Certains se croient particulièrement légitimes parce qu'ils ont un ancêtre arrivé au 19° siècle. C'est oublier que cet ancêtre était un zoreille. Et donc refuser à un zoreille une légitimité que l'on s'accorde au nom d'un autre zoreille, c'est un peu ridicule.
En Nouvelle-Calédonie, l'importance du lieu de naissance et de son origine ethnique est fondamentale. Ce qui, en métropole serait considéré comme une discrimination insupportable et punie par la loi est ici considéré comme normal. Est-ce qu'un Wallisien mérite moins de trouver un emploi qu'un Kanak, un Zoreille qu'un Caldoche ? Le Caldoche est déjà outrageusement avantagé par ses nombreuses relations. Pourquoi le surprotéger ? Pourquoi rajouter de l'injustice à l'injustice ?

Sur mon passeport, il y a marqué Union européenne, République française. Je suppose qu'un loyaliste espère que son futur passeport aura les mêmes inscriptions. Il faut savoir que cela veut dire que, face à l'emploi, qu'il soit public ou privé, tous les européens ont les mêmes droits dans toute l'Union européenne. Même pour être fonctionnaire en France, il suffit d'être européen. On n'a plus besoin d'être français.
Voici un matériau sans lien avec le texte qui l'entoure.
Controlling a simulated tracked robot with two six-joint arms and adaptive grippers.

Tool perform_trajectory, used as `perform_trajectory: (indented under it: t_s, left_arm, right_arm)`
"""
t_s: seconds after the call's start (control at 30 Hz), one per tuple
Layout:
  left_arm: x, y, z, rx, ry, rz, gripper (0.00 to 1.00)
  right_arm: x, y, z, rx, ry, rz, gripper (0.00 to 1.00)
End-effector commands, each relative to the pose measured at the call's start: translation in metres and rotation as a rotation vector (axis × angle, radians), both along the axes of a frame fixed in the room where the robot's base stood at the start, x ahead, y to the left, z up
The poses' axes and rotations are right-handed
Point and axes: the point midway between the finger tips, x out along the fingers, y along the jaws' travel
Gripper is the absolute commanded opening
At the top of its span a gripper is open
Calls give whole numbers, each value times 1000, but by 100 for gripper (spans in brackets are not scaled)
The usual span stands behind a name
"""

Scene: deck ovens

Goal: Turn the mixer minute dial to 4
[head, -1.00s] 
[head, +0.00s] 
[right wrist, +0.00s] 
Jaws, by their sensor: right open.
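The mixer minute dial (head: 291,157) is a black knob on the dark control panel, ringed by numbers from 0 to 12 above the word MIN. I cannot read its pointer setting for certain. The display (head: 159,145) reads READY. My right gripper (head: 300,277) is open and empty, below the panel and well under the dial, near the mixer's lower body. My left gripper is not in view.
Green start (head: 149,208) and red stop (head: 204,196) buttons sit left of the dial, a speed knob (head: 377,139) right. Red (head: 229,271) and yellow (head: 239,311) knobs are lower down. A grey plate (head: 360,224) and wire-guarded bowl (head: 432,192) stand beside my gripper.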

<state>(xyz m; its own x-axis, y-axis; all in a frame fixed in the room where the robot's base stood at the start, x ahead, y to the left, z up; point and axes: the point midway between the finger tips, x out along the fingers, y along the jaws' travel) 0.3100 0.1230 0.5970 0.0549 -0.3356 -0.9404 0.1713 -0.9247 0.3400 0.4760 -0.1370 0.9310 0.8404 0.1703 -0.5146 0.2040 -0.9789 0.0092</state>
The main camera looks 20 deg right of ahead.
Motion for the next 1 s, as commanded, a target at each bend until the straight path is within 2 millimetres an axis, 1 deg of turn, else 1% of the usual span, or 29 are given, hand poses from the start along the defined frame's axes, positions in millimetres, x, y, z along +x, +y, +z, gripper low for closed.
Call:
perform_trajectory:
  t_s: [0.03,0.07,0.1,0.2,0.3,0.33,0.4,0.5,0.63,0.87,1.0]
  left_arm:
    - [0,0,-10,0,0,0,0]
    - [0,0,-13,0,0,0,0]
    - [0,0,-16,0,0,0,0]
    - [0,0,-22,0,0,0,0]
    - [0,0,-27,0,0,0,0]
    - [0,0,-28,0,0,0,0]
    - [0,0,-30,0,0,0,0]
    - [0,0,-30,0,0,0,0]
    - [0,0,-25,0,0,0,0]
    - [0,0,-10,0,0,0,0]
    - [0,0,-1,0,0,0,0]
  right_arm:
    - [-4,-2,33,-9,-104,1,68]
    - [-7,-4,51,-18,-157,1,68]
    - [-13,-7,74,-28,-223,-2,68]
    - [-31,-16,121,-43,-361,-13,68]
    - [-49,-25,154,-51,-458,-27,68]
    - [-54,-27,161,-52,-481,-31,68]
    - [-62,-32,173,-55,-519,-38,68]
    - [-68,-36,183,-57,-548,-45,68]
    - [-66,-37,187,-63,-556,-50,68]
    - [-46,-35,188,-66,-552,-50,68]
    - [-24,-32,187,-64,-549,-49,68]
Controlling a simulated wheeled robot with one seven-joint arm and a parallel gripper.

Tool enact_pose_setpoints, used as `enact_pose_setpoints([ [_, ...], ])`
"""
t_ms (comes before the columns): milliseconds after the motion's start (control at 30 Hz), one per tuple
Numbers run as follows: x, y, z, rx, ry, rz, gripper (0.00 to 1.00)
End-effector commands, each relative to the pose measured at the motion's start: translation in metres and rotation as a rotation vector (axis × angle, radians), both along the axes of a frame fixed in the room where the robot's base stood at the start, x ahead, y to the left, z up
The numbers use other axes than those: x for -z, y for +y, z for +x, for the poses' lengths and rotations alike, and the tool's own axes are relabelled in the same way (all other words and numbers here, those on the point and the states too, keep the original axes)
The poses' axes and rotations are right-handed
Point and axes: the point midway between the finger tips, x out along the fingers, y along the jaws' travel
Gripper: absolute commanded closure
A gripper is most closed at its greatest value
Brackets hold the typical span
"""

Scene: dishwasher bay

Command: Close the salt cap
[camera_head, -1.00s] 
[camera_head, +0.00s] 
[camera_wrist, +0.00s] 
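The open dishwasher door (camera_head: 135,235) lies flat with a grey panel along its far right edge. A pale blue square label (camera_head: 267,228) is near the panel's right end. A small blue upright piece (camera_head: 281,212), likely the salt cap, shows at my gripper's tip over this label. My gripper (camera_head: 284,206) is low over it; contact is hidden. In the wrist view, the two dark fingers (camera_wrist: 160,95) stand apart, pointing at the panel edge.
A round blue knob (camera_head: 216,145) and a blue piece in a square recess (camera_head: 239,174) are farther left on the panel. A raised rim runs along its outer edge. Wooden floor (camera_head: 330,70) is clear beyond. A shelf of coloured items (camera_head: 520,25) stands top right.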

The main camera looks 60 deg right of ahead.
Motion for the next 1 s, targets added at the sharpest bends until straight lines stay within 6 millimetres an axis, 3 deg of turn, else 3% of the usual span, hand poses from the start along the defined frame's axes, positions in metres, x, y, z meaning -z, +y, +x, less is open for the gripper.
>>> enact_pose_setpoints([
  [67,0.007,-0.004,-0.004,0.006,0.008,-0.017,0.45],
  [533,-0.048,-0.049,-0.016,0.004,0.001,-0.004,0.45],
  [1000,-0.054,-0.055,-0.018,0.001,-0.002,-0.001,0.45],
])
Il y a une logique indépendantiste et dans cette logique, sur le futur passeport des Calédoniens, il y aura indiqué : République de Nouvelle-Calédonie (ou de Kanaky). Dans cette logique, la protection de l'emploi local est normale.
Dans l'accord de Nouméa, il est indiqué la volonté d'une protection de l'emploi local. C'est normal car la logique de l'accord de Nouméa, c'est une marche vers l'indépendance. Toutefois, il ne saurait être question de pérenniser la situation de l'accord de Nouméa qui est, par construction, provisoire.
Si l'on tient par dessus tout, à la protection de l'emploi local, il faut avoir le courage de voter pour l'indépendance.
Si, on se dit loyaliste, il est honteux de vouloir faire des distinctions entre les Français,

Fondamentalement, accepter la protection de l'emploi local au sein de la République française, c'est remettre en cause la notion même de nation française et d'Union Européenne. C'est dire combien cette question est importante.